In chapter 19 we do not hear of the details of sacrifice or a sharp focus on laws against certain behaviors—though there are some of those—or concerns for proper priestly actions. In Leviticus 19 we hear of the laws that echo the more famous Ten Commandments—you shall not steal; you shall not deal falsely; you shall not swear falsely by my name; you shall not defraud your neighbor. And, of course, the most remembered and quoted line of all that links it to today’s gospel lectionary text in Matthew: “you shall love your neighbor as yourself.”
But to merely quote this familiar line, as one scholar puts it, out of its Levitical context is not to understand what it may have meant to the priestly class who wrote it. John Holbert writes: “We need to try to follow the priests and their special concerns if we are to appreciate what they tried to do. The central concern of the priestly writing is enshrined in verse 2 of chapter 19: “You shall be holy, for I YHWH your God are holy.” The translation “holy” captures the rich connotations of the Hebrew “qadosh.” The word means “other,” “set apart,” removed.” Purity was the goal of the priests, and they extended their search for purity into every area of their lives. Hence their concern for eating rightly…for proper sexual relations…for right actions, right words, correct sacrifices, and proper behaviors in all things.”
Holbert goes on to say:
We 21st-century religious types tend to label such attempts ‘rigid‘ or ‘cultish‘ or ‘narrow-minded.‘ Why on earth should I worry about what I eat beyond reasons of my good health?…What impact ought such a priest to have on my behavior when he says, ‘If a man lies with a male as with a woman, both of them have committed an abomination; they shall be put to death.’ Do we not find it absurd to cease heterosexual relationships with those we love if even a tiny drop of menstrual blood remains after a woman‘s period, because some old priest warns us against it?
In each of these examples, he concludes “a worldview is being presented; it is a world where only certain things may be eaten, only men and women can engage in sex, and only then when the woman meets certain criteria. We certainly have the right to avoid all of this behavior, but we have no right either to pick and choose which one applies to our time (no homosexuality but shrimp is fine) or ridicule these priests for the search for purity and the holiness of God.” These specific laws in Leviticus are for a certain time and people and they have little to do with living in the 21st century.
By now you may have noticed that the question I am asking is a bit different from the question that Leviticus 19 asks. Leviticus 19 asks: “What is the holy life?” And I’m asking: “What is the good life?” Why good instead of holy?
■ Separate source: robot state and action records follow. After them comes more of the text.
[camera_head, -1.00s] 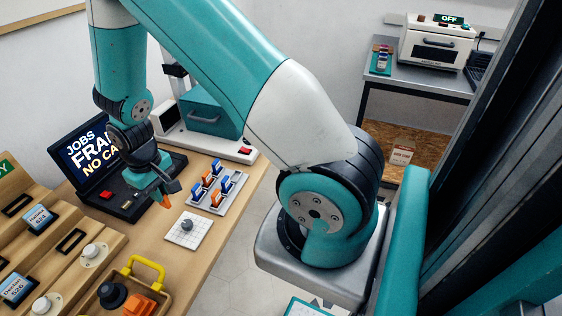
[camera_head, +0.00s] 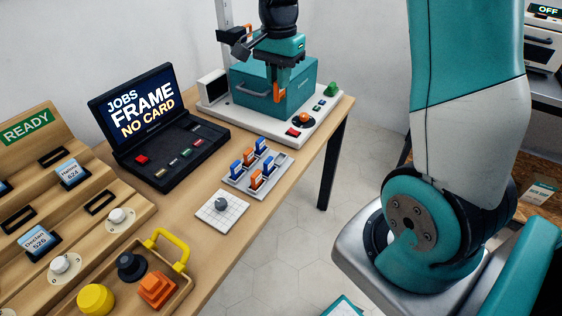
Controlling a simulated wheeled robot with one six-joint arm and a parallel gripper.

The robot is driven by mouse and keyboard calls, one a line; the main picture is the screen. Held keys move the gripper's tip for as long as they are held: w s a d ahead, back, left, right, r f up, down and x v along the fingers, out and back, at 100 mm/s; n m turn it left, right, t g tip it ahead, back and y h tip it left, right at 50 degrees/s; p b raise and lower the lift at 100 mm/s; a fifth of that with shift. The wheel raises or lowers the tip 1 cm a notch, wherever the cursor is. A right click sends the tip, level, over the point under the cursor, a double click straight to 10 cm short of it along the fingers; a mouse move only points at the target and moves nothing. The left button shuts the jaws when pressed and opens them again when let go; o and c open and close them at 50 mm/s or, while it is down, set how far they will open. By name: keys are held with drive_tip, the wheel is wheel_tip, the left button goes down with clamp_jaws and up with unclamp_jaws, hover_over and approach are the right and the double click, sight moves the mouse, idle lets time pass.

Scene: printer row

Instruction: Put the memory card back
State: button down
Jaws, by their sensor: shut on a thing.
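My gripper (camera_head: 278,92) points down in front of the teal box-shaped printer (camera_head: 300,92), with orange fingertips. It is shut on a small thing, which I take to be the memory card; it is too small here to make out. I cannot tell whether the gripper touches the printer. The black laptop-like console (camera_head: 180,155) stands left of the printer, and its screen (camera_head: 134,106) reads "JOBS FRAME NO CARD". Any card slot is too small to make out.
A grey tray (camera_head: 236,180) holds several blue and orange upright pieces. A white gridded pad with a grey knob (camera_head: 221,206) lies in front of it. A wooden rack (camera_head: 30,200) and a yellow-handled tray (camera_head: 172,277) fill the left. The printer's base (camera_head: 316,122) has buttons.

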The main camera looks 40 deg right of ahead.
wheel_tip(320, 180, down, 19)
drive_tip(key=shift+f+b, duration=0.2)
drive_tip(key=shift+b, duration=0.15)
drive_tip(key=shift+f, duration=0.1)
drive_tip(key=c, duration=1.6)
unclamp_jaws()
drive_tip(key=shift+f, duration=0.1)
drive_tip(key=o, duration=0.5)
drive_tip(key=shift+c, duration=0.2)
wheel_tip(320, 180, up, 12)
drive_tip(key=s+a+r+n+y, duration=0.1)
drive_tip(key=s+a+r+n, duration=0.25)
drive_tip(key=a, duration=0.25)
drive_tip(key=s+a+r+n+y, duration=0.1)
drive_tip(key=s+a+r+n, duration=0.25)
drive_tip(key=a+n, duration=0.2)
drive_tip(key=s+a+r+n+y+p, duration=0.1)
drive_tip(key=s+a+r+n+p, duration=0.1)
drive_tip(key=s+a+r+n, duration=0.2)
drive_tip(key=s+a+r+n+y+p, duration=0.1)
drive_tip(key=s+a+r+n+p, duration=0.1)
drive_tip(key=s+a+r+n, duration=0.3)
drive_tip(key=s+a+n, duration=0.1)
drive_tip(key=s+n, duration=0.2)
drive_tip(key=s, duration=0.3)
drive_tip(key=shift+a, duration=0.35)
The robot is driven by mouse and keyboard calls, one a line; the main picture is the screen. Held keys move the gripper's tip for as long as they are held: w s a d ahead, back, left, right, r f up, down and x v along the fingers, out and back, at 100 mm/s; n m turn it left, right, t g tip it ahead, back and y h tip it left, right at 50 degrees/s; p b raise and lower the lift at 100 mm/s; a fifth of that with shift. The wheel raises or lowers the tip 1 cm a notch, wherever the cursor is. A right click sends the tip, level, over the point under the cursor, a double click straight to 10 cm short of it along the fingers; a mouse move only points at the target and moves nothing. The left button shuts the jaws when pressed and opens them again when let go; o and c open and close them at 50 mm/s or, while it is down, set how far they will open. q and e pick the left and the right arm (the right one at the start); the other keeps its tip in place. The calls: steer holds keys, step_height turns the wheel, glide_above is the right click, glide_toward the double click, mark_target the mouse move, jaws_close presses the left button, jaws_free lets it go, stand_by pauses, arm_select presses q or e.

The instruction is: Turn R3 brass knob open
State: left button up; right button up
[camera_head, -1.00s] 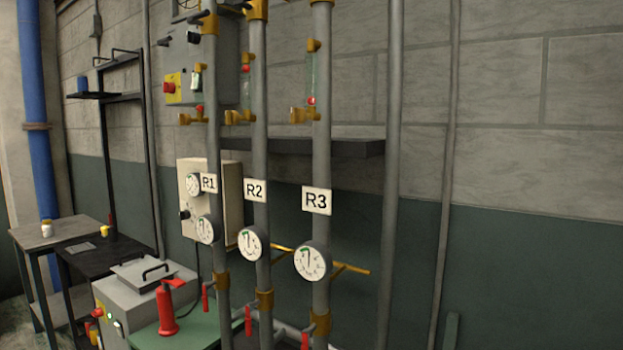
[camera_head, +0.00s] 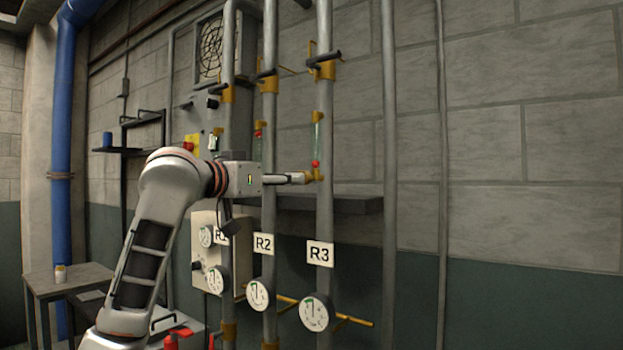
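The R3 pipe (camera_head: 325,215) is the rightmost of the labelled pipes and carries a white R3 sign (camera_head: 320,254). Its brass knob (camera_head: 316,176) sticks out to the left, just below the sight glass (camera_head: 317,143) with a red mark. My left gripper (camera_head: 302,179) reaches across from the left at the knob's height. Its fingertips are at the knob's left end and cover part of it. Whether the fingers are closed on it is too small to tell. The R3 gauge (camera_head: 316,312) sits lower on the pipe. My right gripper is not in view.
The R2 pipe (camera_head: 269,215) stands close left of R3, and my left gripper overlaps it in the picture. A dark shelf (camera_head: 350,204) runs behind the pipes. A bare grey pipe (camera_head: 389,150) stands to the right. A brass valve with a dark handle (camera_head: 322,66) sits higher on R3.

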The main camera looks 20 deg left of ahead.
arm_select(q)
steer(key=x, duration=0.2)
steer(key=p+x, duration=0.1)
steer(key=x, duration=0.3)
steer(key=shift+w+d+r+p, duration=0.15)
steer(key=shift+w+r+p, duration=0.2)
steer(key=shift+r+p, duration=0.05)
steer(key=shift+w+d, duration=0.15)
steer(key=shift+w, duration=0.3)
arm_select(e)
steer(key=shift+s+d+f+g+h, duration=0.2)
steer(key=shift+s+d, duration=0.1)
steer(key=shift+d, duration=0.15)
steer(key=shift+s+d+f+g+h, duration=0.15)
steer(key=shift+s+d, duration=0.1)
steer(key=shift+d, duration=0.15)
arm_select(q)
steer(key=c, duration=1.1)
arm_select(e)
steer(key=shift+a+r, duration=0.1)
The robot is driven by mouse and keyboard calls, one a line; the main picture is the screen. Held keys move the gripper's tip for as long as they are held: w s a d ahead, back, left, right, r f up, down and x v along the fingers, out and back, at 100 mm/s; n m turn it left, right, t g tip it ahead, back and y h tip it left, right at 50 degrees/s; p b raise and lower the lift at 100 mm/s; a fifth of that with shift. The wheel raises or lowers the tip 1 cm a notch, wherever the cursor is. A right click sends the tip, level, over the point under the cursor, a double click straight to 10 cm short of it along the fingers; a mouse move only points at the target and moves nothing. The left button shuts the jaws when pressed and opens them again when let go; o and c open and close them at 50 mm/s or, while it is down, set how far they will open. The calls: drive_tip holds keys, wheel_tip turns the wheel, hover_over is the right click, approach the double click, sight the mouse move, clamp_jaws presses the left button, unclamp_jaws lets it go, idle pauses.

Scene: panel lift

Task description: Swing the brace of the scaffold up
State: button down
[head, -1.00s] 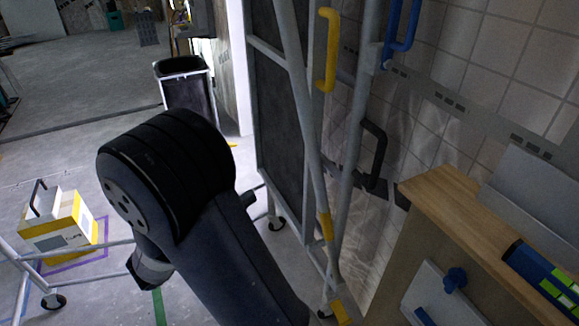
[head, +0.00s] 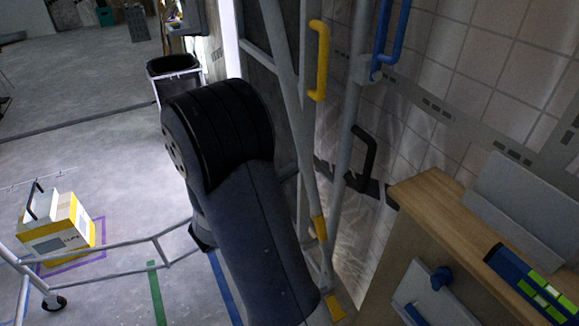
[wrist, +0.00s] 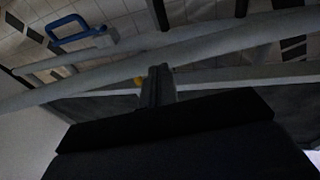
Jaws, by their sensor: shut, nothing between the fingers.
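The scaffold's grey tubes stand upright right of centre in the head view. A slanting tube (head: 285,65), which looks like the brace, runs from the upper left down to a yellow band near the foot. A yellow handle (head: 321,62) is fixed beside it, and a blue handle (head: 391,45) sits higher on the right; the blue handle also shows in the wrist view (wrist: 68,36). My gripper (wrist: 158,82) is shut and empty, just below the grey tubes (wrist: 215,42) in the wrist view. Whether it touches a tube cannot be told. My arm hides it in the head view.
A wooden-topped cabinet (head: 430,190) stands close on the right, with a tiled wall (head: 440,60) behind. A black handle (head: 364,160) is beyond the tubes. A yellow-and-white box (head: 58,232) and a low tube frame (head: 110,247) are at the left. Open floor lies between.

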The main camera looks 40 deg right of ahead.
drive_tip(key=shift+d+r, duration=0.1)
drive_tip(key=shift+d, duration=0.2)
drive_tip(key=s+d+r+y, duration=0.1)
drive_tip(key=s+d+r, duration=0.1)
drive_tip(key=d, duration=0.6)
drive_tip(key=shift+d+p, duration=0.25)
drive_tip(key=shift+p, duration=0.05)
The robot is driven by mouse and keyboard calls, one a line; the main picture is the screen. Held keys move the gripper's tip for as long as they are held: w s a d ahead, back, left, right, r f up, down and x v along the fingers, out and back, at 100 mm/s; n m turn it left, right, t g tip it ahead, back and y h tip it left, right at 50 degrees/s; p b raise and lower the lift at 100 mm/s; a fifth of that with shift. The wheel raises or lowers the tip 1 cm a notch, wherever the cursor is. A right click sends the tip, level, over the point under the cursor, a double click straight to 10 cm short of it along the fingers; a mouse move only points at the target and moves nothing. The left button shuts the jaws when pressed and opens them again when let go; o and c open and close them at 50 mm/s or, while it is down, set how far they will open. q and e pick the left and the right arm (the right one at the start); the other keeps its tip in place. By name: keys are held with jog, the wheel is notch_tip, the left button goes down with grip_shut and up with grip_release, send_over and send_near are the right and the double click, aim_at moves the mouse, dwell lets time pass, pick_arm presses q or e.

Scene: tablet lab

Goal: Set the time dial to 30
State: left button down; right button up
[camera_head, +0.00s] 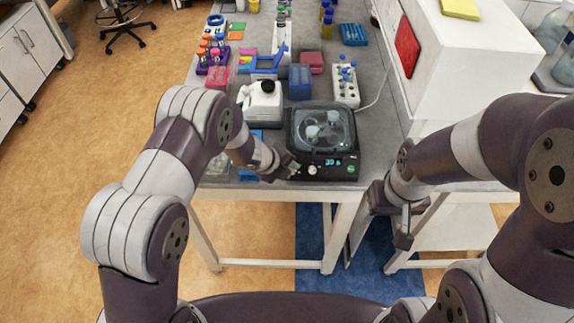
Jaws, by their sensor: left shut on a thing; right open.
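A black device (295,125) with a clear domed lid (323,130) stands at the near edge of the grey bench. Its front panel has a pale round knob (312,170), a small lit display (333,162) and a green button (350,169). The display seems to read 30, but the digits are tiny. My left gripper (293,171) is at the left end of this panel, shut on a dial there that its fingers mostly hide. My right gripper (391,217) is open and empty, off the bench's near edge, to the right of and below the device.
A white instrument (262,103) stands left of the device. A rack of blue-capped tubes (346,85) and a blue container (299,82) are behind it. A large white box (455,75) stands at the right. Open floor lies left of the bench.

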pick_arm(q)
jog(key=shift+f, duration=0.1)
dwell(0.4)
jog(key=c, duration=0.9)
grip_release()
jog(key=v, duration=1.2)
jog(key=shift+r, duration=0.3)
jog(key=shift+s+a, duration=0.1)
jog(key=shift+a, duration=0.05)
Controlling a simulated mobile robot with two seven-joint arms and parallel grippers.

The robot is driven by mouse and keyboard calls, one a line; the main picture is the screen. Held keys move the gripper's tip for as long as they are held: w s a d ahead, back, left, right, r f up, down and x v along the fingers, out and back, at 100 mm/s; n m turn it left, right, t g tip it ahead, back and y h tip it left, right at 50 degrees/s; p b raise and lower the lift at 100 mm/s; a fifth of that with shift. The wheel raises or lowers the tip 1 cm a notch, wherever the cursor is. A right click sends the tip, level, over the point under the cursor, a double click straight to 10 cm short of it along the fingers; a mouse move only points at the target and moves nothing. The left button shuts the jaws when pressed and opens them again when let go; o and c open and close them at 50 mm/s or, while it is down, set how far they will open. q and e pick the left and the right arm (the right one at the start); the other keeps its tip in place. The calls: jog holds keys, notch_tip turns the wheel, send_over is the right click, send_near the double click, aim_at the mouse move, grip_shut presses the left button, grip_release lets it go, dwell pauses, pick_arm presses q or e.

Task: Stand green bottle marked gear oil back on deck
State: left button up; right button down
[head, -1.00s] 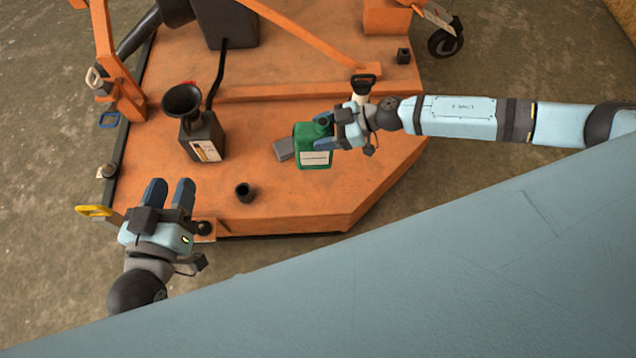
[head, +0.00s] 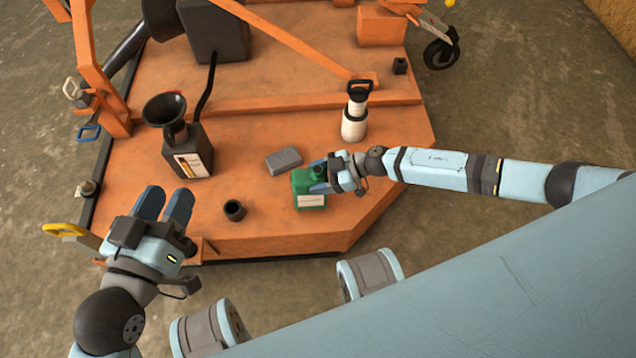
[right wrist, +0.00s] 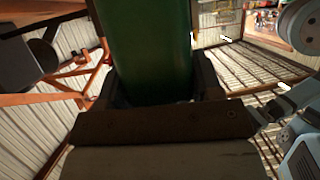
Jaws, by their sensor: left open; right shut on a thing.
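The green bottle (head: 309,188) with a white label is upright over the orange deck (head: 265,225). My right gripper (head: 322,180) is shut on it from the right side. In the right wrist view the green bottle (right wrist: 152,50) fills the space between the fingers. I cannot tell for sure whether its base touches the deck. My left gripper (head: 163,205) is open and empty over the deck's front left corner.
A dark jug with a black funnel (head: 188,150) stands left of the middle. A grey block (head: 284,160) lies behind the bottle. A black cup (head: 234,210) stands near the front. A white pump bottle (head: 354,122) stands at the back right.

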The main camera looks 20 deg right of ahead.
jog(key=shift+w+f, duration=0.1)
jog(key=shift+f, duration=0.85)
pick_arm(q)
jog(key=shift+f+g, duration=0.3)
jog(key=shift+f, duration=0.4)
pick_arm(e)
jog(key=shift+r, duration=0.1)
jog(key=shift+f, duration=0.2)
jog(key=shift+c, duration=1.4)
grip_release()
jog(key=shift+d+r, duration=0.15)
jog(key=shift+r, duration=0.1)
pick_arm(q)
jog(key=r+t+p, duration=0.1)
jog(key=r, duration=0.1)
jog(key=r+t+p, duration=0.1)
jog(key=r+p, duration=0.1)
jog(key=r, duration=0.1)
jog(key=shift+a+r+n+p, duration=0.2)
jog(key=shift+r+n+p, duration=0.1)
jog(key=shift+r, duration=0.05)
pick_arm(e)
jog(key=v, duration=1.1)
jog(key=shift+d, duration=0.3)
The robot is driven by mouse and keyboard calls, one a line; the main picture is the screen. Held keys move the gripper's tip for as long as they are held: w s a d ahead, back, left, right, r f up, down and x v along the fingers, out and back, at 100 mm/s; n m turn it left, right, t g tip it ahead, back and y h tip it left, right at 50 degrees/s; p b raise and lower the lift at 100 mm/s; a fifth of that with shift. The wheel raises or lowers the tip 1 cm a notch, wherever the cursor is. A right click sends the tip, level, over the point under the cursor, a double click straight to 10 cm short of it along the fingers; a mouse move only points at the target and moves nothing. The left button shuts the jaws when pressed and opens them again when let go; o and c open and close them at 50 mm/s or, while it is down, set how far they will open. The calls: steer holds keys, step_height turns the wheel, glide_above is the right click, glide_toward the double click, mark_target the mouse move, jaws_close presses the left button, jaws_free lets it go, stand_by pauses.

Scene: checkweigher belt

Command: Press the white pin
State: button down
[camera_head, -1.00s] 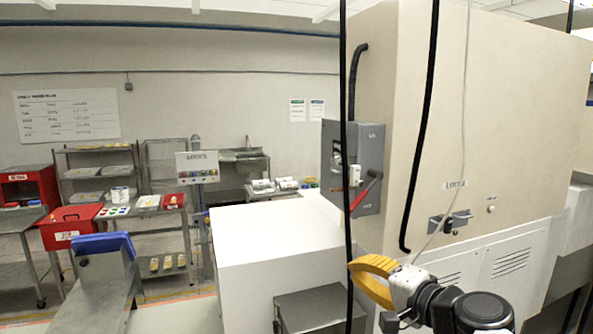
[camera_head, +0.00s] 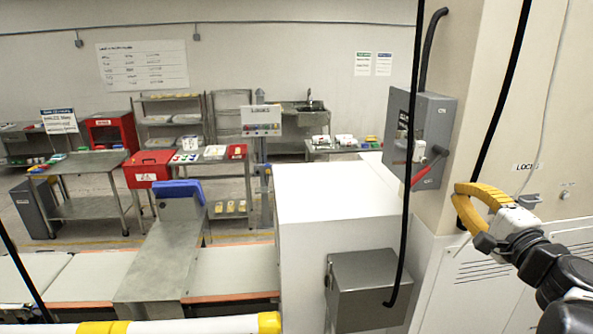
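I cannot tell for certain which part is the white pin. A small pale round knob (camera_head: 566,192) is on the beige cabinet's panel at the far right, beside the "LOCK" label. A small white part (camera_head: 402,135) also shows on the grey switch box (camera_head: 430,128), next to its red-handled lever (camera_head: 428,170). My gripper (camera_head: 462,208), with yellow curved fingers, is at the right in front of the cabinet, below and right of the switch box. Its fingers overlap in this view, so their opening is hidden. I see nothing held in it.
The beige cabinet (camera_head: 465,130) fills the right side. Black cables hang in front of it. A grey metal box (camera_head: 368,285) and a white housing (camera_head: 325,195) stand at centre. A belt (camera_head: 90,275) runs at lower left. Tables, shelves and a red bin (camera_head: 148,168) stand behind.

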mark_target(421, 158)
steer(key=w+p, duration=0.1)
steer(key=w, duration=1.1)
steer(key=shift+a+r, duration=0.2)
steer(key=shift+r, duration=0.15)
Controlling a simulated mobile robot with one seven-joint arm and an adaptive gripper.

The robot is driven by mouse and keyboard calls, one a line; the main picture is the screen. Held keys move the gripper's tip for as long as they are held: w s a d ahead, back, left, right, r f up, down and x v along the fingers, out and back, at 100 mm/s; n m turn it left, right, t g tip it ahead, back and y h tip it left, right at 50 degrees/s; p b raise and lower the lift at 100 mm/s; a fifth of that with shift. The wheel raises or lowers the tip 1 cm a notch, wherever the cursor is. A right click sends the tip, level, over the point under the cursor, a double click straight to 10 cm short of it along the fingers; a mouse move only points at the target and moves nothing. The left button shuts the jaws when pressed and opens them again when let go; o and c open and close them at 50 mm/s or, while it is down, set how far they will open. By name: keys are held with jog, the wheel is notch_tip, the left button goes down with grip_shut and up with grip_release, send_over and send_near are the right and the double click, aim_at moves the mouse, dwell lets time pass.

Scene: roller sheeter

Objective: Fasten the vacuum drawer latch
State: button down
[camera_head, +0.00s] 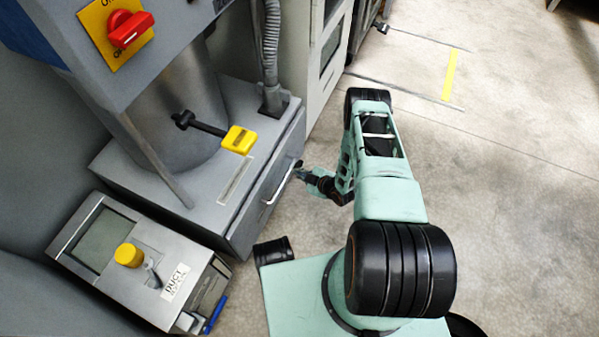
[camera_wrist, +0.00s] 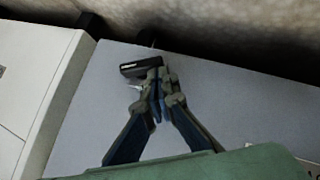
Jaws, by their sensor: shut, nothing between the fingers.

Well, “holy” seemed a far reach for me. And I’m thinking it may feel that way to you, too. “Holy” can lead us to ponder this question too narrowly, since most of us don’t tend to think of ourselves or our daily actions as holy. Asking the question what is the good life feels more congruent with 21st century biblical and faith questioning, and it is relevant to the question of a holy life if you define “the good life” as a life filled with meaning and purpose.
The first thing that we have to establish about this text this morning is that it was addressed to “the congregation of the people of Israel.” Even these ancient holy codes are about how we live in community, how we treat one another, which is the same concern that Jesus had when he said, “Do unto others as you would have them do unto you,” or “Love your neighbor as you love yourself.” The good life is first and foremost about how we live together as humanity, how we make connections with one another, how we live in relationship with one another, how treat one another and even how we provide for one another. That speaks to the part of the text that instructs us to leave the edges of the fields for gleaning for the poor and the immigrant. And it’s where Jesus says, “If someone asks you for your coat give them your cloak as well.” The world often preaches a message about the good life as being, “What’s in it for me?” but the good life that we read about all through the Biblical text from Leviticus to Matthew is about “What’s good for all of us, not just 1% of us?” The good life is always lived out in community.
That’s not to say that the good life excludes those things that bring us individual pleasure, but the good life always faces outward. The good life knows that the difference we can make in the world is always more powerful when we stand together in solidarity for the rights of all. We see this message, even in the culturally distorted passages of Leviticus. And then, in the Matthew text, Jesus comes along, quoting from his own tradition, but taking it a step further saying: “You have heard that it was said, ‘You shall love your neighbor and hate your enemy.’ But I say to you, Love your enemies and pray for those who persecute you…” For Jesus, you not only know the way, you change the way you live to exemplify that good thing. You can be someone who feeds the hungry, but it’s another thing to change how you eat so that others have more access to higher quality food. It’s one thing to march for marriage equality, but it’s another thing to stand in solidarity and not enjoy the benefits of an unjust system just because you can. It’s one thing to enjoy the rights and privileges of this country, and yet be silent when it comes to advocating for the rights of children born in this country to parents who are not citizens. Loving our neighbor, and living the good life, requires something of us. It requires a re-orienting of how we function in the world; it requires us to be deliberate, to choose to be set apart from the norms of this, our own culture.
And that is what Christians are to do with Leviticus – to realize that it is not the details of what a priestly class had to say to its congregants thousands of years ago that matter, rather it is these two truths. First, the good life, the holy life, is about community and the common good. We cannot live the good life outside of relationship. Second, in order to live the good life, we have to be willing to be set apart, to choose to live in ways that honor all of the community and are often counter-cultural.
As hard as I have tried to steer clear of the word “holy” it is precisely this idea of being set apart that I believe ultimately leads us to the good life. Human holiness, Leviticus insists, derives from God’s holiness. “You shall be holy, for I the Lord your God am holy.” Levitical holiness or biblical holiness is not a human attribute to be obtained through our own righteousness; rather it is a divine gift, in which we partake of God’s own holiness, just as we partake of God’s own image. “You shall be holy,” is best read as God’s promise: “Because I am holy, you will be holy. It is my gift to you. It is who you are.” When we can tap into that promise, we live the good life.